Scaling the amplitude of the frequencies representing notes partially corrects for inequitable or disproportionate error margins, and is represented in FIG. 11 as 42713. The frequency spectrum program 4270 then determines whether the constrain-to-key feature is specified in the profile 13 and whether the previous note is present in the key template 4278. If the answer is yes, harmonics are added to temporary key 4279. As a result, notes corresponding to harmonic frequencies of the detected note will be examined even if these notes are not included in the selected key. That is the frequency spectrum program 4270 adds note numbers corresponding to multiples of the frequency corresponding to the note to the copy of the key template before incrementing the current note at 42711. If the answer is no, then the current harmonics are not added to the temporary key and the current note is incremented 42711. The new current note is then checked to see if it is outside the specified note range 42712. If it is, the frequency spectrum routine 4270 ends. If the new current note is within range, then it is checked to determine whether it is present in a temporary copy of the key template 4271. If it is, then the new current note is examined to find the best correlation value 4272, as previously discussed with respect to FIG. 12. As a result, the frequency spectrum routine 4270 and the correlation routine 4272 are repeated until all frequencies within the note range have been examined and all detected notes are written to the note buffer.

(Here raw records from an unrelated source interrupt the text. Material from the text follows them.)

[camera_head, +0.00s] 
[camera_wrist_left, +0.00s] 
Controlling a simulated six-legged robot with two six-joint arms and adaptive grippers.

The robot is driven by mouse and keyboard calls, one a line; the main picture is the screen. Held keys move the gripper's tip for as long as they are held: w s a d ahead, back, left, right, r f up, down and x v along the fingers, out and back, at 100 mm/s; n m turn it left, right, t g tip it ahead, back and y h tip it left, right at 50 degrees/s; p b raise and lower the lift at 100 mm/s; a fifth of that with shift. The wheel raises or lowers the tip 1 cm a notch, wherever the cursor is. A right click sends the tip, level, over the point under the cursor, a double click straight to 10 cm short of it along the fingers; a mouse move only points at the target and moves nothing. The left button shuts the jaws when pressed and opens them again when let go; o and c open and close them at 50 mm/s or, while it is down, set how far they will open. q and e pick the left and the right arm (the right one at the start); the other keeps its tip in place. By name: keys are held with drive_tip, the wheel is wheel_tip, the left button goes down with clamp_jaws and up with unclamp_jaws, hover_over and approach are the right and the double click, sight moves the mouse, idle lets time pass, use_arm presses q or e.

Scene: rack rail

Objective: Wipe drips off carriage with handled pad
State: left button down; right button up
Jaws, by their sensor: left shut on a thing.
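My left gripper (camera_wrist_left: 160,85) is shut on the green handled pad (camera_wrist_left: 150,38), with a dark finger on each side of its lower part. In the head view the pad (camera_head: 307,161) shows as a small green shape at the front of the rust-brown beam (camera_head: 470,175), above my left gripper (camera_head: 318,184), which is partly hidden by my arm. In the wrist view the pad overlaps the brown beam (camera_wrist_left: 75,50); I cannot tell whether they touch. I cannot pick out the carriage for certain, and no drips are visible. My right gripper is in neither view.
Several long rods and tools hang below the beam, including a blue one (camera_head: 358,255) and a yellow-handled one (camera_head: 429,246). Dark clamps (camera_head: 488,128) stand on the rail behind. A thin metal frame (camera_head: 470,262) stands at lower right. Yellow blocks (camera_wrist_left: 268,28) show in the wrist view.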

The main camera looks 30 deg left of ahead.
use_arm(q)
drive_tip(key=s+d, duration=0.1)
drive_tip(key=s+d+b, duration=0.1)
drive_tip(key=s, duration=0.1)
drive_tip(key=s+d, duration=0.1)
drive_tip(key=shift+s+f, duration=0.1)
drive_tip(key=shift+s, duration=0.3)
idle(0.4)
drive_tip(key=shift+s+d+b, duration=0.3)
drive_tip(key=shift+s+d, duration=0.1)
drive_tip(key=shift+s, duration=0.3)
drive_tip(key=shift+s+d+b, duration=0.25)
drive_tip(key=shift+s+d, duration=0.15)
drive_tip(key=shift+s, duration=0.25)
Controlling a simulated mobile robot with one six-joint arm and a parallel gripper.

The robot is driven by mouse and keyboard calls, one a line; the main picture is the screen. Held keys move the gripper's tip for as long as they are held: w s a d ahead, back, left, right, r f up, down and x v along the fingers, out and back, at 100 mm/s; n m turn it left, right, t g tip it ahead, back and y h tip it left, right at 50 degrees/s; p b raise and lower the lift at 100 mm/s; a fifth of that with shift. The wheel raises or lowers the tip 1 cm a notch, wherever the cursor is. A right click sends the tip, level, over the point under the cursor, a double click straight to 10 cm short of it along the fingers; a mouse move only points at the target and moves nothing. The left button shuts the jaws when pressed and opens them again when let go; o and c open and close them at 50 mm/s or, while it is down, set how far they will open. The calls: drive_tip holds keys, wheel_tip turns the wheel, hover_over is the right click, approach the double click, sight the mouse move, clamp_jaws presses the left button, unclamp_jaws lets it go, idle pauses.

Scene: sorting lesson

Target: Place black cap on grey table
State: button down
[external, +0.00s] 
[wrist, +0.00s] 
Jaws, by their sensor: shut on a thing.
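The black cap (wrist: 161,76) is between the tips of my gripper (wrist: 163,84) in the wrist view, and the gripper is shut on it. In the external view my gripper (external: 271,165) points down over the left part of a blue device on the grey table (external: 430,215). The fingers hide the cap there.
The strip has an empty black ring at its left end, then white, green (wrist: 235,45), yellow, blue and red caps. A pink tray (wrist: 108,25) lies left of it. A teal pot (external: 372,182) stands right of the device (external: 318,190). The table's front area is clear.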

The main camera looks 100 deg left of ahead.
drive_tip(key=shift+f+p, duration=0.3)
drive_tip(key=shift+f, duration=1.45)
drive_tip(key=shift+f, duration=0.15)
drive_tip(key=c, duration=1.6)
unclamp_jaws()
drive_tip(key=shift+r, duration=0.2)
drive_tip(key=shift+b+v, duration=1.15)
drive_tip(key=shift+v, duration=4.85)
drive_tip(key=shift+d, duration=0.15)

Returning to FIG. 9, once the frequency spectra has been determined in accordance with block 4270, the recognizer of the instant invention 4000 performs averaging in accordance with subroutine 4280. The averaging routine 4280 compares frequencies detected in the current window with those of the previous window to test the level of similarity. A similarity score is calculated and is compared to a sustain threshold specified in profile 13. If the fraction is above the sustained threshold, then the previous and current windows are considered the same, that is, the same set of frequencies are sustained between the two sample windows. If it is below the sustain threshold, then the windows are considered different, that is, they contain different notes from each other. The default sustained threshold is 0.60, but it may vary. The user can select the threshold, but if it is set too high then everything will look different, and if too low everything will look the same.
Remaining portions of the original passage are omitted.